As each child arrived to the party, they received a black bag decorated with a picture of a treasure chest and parrot- an invitation card from a party store. I covered the party wordings from the card (party for whom, when, where) with the cream torn edged paper with each child's name printed in the same font that read " Evan's Pirate Garb." In each black bag, the kids found their pirate shipmate costumes- a black pirate vest (I sewed out of felt-cheap and easy), a red and white striped fabric sash to tie around your head or waist, an eye patch, and a telescope (toilet paper roll with black paper around it). After the kids dressed up, I took pictures of them with my mini-sticker Polaroid camera. I stuck the mini picture on the front of a clear plastic treasure chest (dollar store) that the kids had to decorate with jewel stickers (girls little stick on earrings).
Activities were "Walk the plank across crocodile lake" where each child walks across a balance beam and the other children pretended to be crocodiles by clapping their hands. "Hook for Treasure"- I placed Mardi Gras beads in a small wooden chest and each child took turns using a plastic pirate's hook (from Halloween) to hook a necklace that they got to keep. "Swab the deck"- We took the big pirate ship toy box and placed plastic food on top of it. I asked the kids if the ship was clean and they said "No!" Each child took turns swabbing/cleaning the deck by sweeping the mess off with a little broom. Next was the Pirate Oath from my son, which he repeated after me, and they repeated after him- "I promise to be a friendly pirate and help Captain Evan through any endeavor!" Afterwards, they danced to some pirate tunes- Captain Feathersword and Friendly Pirate Ship- the Wiggles; Yo, ho, Yo, Ho a Pirates life for me- from Disneyland. During lunch, I turned on a Dora video where she hunts for treasure. This way, it was guaranteed that the kids would sit down together and have lunch.
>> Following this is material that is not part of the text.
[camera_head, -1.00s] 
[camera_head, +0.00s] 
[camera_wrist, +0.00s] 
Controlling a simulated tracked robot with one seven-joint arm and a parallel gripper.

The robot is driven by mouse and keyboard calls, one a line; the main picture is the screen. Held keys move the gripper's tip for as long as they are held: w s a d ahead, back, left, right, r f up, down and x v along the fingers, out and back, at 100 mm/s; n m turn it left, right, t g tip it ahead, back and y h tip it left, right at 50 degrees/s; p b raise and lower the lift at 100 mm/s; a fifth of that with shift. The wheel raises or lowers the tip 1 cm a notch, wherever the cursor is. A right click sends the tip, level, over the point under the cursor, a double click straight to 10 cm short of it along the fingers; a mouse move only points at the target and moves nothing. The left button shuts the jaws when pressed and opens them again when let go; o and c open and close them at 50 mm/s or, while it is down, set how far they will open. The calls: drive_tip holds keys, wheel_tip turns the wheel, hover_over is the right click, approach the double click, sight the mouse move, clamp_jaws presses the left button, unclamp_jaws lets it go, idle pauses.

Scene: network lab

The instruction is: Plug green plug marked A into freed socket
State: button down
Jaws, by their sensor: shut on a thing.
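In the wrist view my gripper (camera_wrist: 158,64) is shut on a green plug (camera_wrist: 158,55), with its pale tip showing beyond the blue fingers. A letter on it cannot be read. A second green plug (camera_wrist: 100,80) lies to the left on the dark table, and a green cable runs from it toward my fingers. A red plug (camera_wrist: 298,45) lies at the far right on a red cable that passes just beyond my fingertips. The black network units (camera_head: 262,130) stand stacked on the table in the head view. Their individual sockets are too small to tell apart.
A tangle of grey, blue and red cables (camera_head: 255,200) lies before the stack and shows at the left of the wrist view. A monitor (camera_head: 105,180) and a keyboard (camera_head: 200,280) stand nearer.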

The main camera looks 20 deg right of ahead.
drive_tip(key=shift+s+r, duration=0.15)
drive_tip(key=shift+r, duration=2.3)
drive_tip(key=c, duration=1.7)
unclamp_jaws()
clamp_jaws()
For lunch, the kids had little black lunch bags with Pirate Patch PB&J sandwiches- circle shaped, peg legs- carrots, goldfish crackers and ocean with sunken treasures- blue Jell-O with diced peaches. I put these in recycled individual applesauce containers and topped them each off with a plastic pirate ship. The kids loved them! The parents had pirate pinwheel sandwiches, canon balls- grapes, red rubies- strawberries and treasure salad (had dried cranberries, golden raisins and pecans)and everyone had pirate punch. After lunch, we opened gifts, then had 2 cakes. One cake had the same picture from the invitation of Evan in his Pirate Costume scanned on top of the cake- the scanned picture is edible too. The other cake was decorated half water, half land and I placed a little Playmobile Pirate set (pirates, a boat, treasure chest, tree) to decorate it.
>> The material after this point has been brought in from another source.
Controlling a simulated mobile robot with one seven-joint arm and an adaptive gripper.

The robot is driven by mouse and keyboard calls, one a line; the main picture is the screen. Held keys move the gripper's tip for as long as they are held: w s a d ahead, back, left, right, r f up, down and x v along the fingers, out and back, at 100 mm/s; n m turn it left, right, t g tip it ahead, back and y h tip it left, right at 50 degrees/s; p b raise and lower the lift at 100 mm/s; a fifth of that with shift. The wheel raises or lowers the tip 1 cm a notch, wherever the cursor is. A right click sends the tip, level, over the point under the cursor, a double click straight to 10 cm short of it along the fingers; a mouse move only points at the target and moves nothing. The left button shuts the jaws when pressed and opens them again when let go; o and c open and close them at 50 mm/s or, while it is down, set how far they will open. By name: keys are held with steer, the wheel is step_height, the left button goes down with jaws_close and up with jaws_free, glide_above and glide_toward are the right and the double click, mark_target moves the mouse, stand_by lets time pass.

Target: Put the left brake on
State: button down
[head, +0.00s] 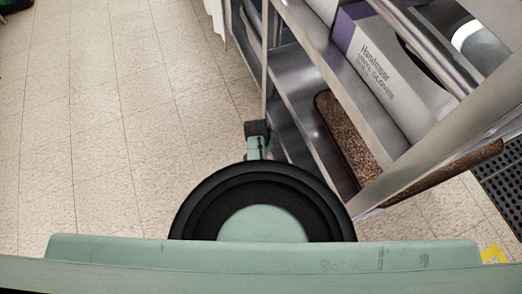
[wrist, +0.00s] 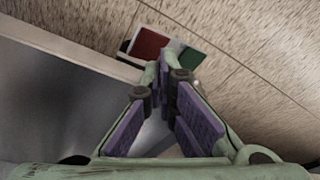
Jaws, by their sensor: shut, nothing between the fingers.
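A small pedal plate with a red half (wrist: 151,44) and a green half (wrist: 192,59) shows ahead of my gripper (wrist: 166,74) in the wrist view. It lies just beyond the fingertips, over the tiled floor, beside the edge of a grey metal surface (wrist: 45,95). My gripper is shut and empty, its purple-padded fingers meeting at the tips. I cannot tell whether the tips touch the pedal. In the head view the steel cart (head: 300,90) stands at the right. A dark fitting (head: 257,129) shows near its corner post; the coloured plate cannot be made out there.
The cart shelves hold a white and purple vinyl glove box (head: 385,75) and a brown speckled slab (head: 340,130). A black perforated mat (head: 500,185) lies at the far right. The tiled floor (head: 100,120) at the left is clear.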

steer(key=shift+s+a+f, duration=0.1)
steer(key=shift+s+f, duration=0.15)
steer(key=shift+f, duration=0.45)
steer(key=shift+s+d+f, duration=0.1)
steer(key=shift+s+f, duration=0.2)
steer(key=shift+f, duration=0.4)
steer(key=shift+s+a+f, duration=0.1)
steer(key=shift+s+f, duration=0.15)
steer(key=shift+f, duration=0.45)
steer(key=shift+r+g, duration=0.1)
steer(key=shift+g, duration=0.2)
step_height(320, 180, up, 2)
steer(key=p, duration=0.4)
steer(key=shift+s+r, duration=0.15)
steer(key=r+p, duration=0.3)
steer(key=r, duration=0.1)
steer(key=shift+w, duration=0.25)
My friend read the children a pirate story while I hid the treasure for the treasure hunt. When the story was done, my son did one last activity which was fish for treasure. With his toy fishing pole, he reeled up a clear plastic bottle (empty water bottle)that had plastic gem rings for each child and a message. It read, "If you want to find more treasure, follow the clues with fun and pleasure." Since the kids were 3 years old or close to 3, I had them find color clues using their black telescopes leading to the treasure. Clues read, "Keep looking my sunny fellow, the next clue is the color- YELLOW." The kids had to find the yellow paper that I taped in the family room and on that paper was the next clue- for this bright color, I can not find a rhyme, but it's the color of pumpkins at Autumn time- ORANGE." On the orange paper was the next clue and so on, until they found 6 colors and the last color clue read- "All the colors are beautiful beyond measure, and when friends work together, we'll find the treasure! Line up colors red, orange, yellow, green, blue,& purple, now you're getting warm, it's something lovely after a pirate storm." We lined up the colored papers and the children shouted, "it's a rainbow!" I told them we needed to find a rainbow.
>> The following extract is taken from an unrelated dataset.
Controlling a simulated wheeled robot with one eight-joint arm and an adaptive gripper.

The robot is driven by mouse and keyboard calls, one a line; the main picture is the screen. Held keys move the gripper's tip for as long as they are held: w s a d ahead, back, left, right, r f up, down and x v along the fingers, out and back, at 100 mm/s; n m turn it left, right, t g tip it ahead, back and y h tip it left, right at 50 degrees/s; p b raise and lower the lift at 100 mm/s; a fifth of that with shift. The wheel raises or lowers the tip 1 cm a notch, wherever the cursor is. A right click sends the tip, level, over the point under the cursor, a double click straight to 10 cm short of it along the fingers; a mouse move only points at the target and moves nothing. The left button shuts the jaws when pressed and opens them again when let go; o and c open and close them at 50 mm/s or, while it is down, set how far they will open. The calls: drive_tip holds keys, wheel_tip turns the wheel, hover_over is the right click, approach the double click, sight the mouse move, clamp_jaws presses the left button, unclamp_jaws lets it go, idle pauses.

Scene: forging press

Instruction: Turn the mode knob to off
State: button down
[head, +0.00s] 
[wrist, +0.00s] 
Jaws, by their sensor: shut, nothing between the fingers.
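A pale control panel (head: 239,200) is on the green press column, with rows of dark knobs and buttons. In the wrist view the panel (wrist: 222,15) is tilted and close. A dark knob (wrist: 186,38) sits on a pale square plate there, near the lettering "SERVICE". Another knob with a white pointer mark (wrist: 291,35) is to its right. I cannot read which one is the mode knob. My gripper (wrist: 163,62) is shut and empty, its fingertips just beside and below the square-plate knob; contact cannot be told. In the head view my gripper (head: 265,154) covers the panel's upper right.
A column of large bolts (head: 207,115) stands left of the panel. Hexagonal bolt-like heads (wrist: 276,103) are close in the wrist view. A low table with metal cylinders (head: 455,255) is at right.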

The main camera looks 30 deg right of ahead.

They looked around and in the living room was a huge box. On the side of the box, I drew a pirate ship on the ocean with a rainbow. My son helped color it. When the kids saw the box with the rainbow on it, they were so happy- "We found the rainbow!" Then the kids opened the box and helium filled balloons- all 6 rainbow colors flew up to the high ceiling. There were also air filled balloons in the box that the kids had to dig up to get to the big treasure chest- made from a medium sized cardboard box. The kids were so excited shouting, "The treasure, oh my gosh, we found it! We found it!" Inside the treasure box were the clear plastic treasure chests filled with toy jewelry and little clear cellophane bags of gold and money (gold candy coins, gold Hershey kisses and nuggets and pretend money). On the cellophane bags of gold was a tag with a pirate ship that read "thank you matey for helping me find the lost treasure and for celebrating my third birthday with us! Your Pirate Captain Evan." Favors- Each child took home their bag of Pirate Garb, their jewel treasure chest filled with jewelry- necklaces, rings, toy watches..., a bag of gold candy and money and a gold and black helium balloon. Since this was a 3 year old party, I wanted win-win activities that the children could do together and surprisingly all the children were able to do each activity. The overall theme of the party was working together and friends are the best treasure of all! The kids and adults had so much fun at this party and my son had the greatest time being Captain! It didn't take a lot of money but it did take a lot of time and planning. I can't wait to plan for Evan's 4 year birthday party next year!